Check each line below for "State" and report how many have it, nothing else.

╭──

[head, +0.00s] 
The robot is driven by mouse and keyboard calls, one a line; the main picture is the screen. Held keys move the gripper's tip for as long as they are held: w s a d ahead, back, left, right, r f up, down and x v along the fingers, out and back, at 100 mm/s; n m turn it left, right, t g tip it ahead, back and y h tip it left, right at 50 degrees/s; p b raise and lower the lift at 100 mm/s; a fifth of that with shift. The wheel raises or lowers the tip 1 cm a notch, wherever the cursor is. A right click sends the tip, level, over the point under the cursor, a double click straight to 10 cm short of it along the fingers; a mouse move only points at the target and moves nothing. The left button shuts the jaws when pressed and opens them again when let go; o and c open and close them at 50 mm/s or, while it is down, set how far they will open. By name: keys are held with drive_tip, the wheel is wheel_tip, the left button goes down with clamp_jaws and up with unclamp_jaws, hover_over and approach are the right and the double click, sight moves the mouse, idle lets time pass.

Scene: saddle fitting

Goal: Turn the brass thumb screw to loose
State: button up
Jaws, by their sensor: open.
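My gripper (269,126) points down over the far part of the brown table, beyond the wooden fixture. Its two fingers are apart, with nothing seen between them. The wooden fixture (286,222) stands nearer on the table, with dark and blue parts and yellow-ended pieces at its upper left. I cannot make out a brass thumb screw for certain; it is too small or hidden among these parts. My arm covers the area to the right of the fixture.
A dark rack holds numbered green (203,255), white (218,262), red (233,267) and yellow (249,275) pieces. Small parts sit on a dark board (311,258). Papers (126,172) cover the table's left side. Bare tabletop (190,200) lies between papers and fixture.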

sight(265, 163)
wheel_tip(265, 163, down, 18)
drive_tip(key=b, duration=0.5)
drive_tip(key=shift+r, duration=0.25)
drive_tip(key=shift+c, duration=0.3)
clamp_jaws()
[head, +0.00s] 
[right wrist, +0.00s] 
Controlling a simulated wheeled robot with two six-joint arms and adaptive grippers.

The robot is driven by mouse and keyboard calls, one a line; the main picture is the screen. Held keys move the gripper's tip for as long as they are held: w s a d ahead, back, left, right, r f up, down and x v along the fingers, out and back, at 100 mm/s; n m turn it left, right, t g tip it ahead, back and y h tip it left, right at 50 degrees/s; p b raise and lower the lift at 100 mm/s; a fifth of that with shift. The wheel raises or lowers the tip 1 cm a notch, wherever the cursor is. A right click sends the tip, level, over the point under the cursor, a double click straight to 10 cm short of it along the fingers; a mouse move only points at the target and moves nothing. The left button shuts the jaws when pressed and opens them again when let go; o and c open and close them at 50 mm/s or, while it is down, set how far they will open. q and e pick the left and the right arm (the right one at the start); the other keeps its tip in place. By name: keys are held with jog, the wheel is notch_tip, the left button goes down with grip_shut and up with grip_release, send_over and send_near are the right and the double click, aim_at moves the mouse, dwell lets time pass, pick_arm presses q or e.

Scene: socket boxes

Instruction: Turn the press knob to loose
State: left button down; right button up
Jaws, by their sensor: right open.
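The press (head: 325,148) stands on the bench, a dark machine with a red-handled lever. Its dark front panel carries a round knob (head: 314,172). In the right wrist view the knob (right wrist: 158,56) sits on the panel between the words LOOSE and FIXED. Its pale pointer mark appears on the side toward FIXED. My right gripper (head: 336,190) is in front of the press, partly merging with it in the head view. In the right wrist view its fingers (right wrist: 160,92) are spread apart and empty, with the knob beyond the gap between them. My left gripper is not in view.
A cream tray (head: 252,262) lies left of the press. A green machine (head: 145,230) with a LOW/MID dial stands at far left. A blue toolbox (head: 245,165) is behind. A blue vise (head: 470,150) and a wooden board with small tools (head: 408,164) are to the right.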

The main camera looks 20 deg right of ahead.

╰──

** PROBLEM SOLUTION **
2